- [Job]: In the material below, identify each line bearing the word "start". Reproduce those lines.

- [Information supplied]:
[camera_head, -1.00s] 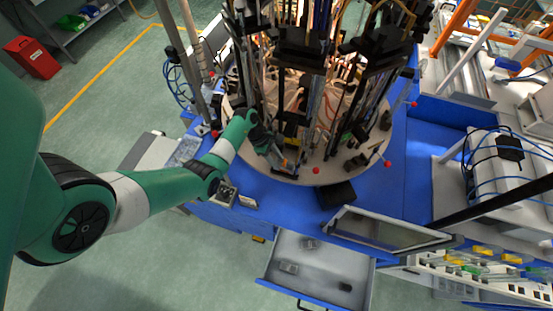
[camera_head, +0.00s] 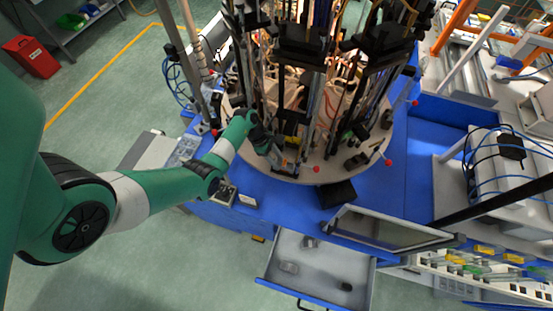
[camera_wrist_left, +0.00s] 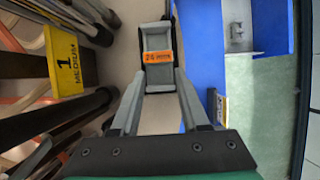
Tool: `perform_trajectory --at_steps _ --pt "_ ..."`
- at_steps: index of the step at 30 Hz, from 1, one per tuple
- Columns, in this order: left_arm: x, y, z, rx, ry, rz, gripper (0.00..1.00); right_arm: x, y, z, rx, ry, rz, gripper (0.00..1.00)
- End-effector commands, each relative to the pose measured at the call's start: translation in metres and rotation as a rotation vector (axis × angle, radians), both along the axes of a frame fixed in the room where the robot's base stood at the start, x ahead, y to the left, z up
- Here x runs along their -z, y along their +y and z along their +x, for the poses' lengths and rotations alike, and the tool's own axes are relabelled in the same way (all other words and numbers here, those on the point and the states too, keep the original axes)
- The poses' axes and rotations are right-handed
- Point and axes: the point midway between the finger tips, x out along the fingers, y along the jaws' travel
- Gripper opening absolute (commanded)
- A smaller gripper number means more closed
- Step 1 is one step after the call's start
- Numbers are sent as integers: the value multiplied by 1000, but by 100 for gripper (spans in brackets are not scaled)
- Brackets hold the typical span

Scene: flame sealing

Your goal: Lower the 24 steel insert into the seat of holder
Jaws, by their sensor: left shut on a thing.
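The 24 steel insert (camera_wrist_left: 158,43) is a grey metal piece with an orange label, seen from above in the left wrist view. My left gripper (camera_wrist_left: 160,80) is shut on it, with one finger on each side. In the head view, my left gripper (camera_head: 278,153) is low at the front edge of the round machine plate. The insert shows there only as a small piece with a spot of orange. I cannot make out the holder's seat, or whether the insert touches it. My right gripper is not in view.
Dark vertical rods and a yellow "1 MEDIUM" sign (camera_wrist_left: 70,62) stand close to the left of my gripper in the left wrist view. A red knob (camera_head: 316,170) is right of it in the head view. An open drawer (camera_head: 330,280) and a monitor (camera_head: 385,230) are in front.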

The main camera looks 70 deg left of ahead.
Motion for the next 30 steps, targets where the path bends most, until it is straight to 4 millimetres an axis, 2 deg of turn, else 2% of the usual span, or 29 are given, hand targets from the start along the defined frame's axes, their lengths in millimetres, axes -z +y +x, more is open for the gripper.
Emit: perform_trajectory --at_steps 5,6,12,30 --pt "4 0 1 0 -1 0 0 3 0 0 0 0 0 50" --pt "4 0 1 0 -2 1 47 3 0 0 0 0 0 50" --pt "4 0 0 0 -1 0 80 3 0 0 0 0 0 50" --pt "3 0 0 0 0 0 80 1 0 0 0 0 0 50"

- [Result]:
- End-effector commands, each relative to the pose measured at the call's start: translation in metres and rotation as a rotation vector (axis × angle, radians), both along the axes of a frame fixed in the room where the robot's base stood at the start, x ahead, y to the left, z up
- Step 1 is one step after the call's start
Motion for the next 30 steps, targets where the path bends most, until it is straight to 4 millimetres an axis, 2 deg of turn, else 2% of the usual span, or 29 are given, hand targets from the start along the defined frame's axes, their lengths in millimetres, axes -z +y +x, more is open for the gripper.

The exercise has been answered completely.